Give the data below again exactly as it stands. Omit the pictures.

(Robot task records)
◇ ◇ ◇

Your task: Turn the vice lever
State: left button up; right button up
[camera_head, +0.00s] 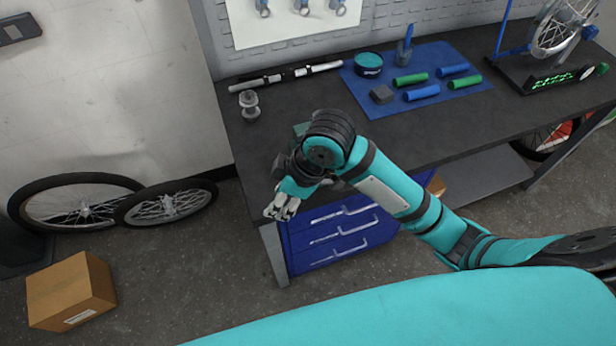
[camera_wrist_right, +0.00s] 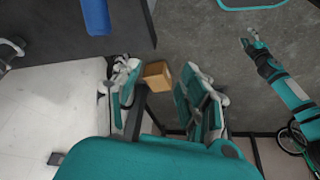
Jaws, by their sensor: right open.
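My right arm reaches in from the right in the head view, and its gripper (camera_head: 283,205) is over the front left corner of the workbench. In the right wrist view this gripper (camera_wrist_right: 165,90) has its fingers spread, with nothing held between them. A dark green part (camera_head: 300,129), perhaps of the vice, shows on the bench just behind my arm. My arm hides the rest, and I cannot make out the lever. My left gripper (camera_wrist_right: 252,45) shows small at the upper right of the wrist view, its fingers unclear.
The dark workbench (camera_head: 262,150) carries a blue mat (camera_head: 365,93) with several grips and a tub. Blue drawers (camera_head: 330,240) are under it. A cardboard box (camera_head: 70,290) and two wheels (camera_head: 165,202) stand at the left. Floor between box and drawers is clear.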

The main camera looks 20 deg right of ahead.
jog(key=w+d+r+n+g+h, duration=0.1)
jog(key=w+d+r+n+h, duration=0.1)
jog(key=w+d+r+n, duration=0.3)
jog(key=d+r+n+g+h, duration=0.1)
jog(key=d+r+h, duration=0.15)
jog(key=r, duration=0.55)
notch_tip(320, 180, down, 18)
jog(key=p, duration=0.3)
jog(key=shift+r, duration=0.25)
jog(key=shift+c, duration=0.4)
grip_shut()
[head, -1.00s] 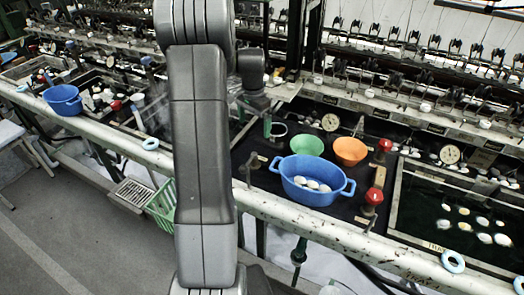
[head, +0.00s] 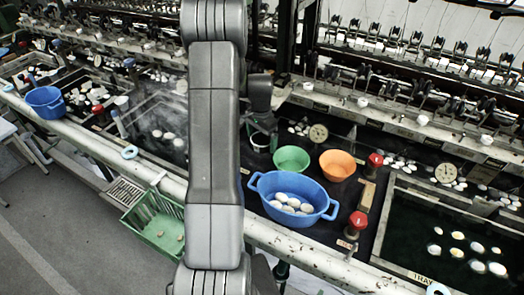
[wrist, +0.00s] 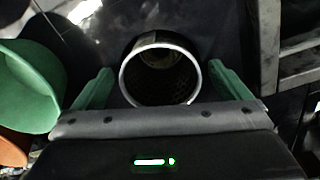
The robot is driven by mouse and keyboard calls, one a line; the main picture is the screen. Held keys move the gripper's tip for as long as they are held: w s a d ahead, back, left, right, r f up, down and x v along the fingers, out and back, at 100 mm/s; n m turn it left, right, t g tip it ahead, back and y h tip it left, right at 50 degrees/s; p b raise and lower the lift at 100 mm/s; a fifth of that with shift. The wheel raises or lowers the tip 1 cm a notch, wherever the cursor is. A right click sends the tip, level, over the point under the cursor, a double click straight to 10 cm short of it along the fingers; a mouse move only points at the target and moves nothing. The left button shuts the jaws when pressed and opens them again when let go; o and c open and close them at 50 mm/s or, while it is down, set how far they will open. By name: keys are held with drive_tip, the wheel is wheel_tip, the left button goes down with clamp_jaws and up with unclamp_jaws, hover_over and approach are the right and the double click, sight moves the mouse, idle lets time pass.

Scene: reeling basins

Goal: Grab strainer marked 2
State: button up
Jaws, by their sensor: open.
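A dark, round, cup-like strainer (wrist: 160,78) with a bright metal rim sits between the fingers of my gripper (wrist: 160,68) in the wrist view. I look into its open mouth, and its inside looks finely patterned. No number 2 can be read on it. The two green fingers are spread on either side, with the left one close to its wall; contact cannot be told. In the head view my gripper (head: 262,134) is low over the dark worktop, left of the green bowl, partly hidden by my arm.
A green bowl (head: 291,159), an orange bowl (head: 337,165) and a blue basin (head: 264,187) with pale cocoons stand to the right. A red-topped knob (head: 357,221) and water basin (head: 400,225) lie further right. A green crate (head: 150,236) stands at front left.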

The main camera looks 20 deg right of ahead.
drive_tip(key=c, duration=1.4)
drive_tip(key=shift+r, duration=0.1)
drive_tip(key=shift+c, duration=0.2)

◇ ◇ ◇

| Correct result |
Your task: Turn the vice lever
State: left button up; right button up
[camera_head, +0.00s] 
[camera_wrist_right, +0.00s] 
Jaws, by their sensor: right open.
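My right arm reaches in from the right in the head view, and its gripper (camera_head: 283,205) is over the front left corner of the workbench. In the right wrist view this gripper (camera_wrist_right: 165,90) has its fingers spread, with nothing held between them. A dark green part (camera_head: 300,129), perhaps of the vice, shows on the bench just behind my arm. My arm hides the rest, and I cannot make out the lever. My left gripper (camera_wrist_right: 252,45) shows small at the upper right of the wrist view, its fingers unclear.
The dark workbench (camera_head: 262,150) carries a blue mat (camera_head: 365,93) with several grips and a tub. Blue drawers (camera_head: 330,240) are under it. A cardboard box (camera_head: 70,290) and two wheels (camera_head: 165,202) stand at the left. Floor between box and drawers is clear.

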The main camera looks 20 deg right of ahead.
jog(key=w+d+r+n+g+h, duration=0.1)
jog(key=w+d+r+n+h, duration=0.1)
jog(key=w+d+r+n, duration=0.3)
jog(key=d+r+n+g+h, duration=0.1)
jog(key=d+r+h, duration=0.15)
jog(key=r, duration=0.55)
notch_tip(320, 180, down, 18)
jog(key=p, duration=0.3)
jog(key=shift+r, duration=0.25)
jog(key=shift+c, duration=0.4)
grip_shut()
[head, -1.00s] 
[head, +0.00s] 
[wrist, +0.00s] 
The robot is driven by mouse and keyboard calls, one a line; the main picture is the screen. Held keys move the gripper's tip for as long as they are held: w s a d ahead, back, left, right, r f up, down and x v along the fingers, out and back, at 100 mm/s; n m turn it left, right, t g tip it ahead, back and y h tip it left, right at 50 degrees/s; p b raise and lower the lift at 100 mm/s; a fifth of that with shift. The wheel raises or lowers the tip 1 cm a notch, wherever the cursor is. A right click sends the tip, level, over the point under the cursor, a double click straight to 10 cm short of it along the fingers; a mouse move only points at the target and moves nothing. The left button shuts the jaws when pressed and opens them again when let go; o and c open and close them at 50 mm/s or, while it is down, set how far they will open. By name: keys are held with drive_tip, the wheel is wheel_tip, the left button goes down with clamp_jaws and up with unclamp_jaws, hover_over and approach are the right and the double click, sight moves the mouse, idle lets time pass.

Scene: reeling basins

Goal: Grab strainer marked 2
State: button up
Jaws, by their sensor: open.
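A dark, round, cup-like strainer (wrist: 160,78) with a bright metal rim sits between the fingers of my gripper (wrist: 160,68) in the wrist view. I look into its open mouth, and its inside looks finely patterned. No number 2 can be read on it. The two green fingers are spread on either side, with the left one close to its wall; contact cannot be told. In the head view my gripper (head: 262,134) is low over the dark worktop, left of the green bowl, partly hidden by my arm.
A green bowl (head: 291,159), an orange bowl (head: 337,165) and a blue basin (head: 264,187) with pale cocoons stand to the right. A red-topped knob (head: 357,221) and water basin (head: 400,225) lie further right. A green crate (head: 150,236) stands at front left.

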The main camera looks 20 deg right of ahead.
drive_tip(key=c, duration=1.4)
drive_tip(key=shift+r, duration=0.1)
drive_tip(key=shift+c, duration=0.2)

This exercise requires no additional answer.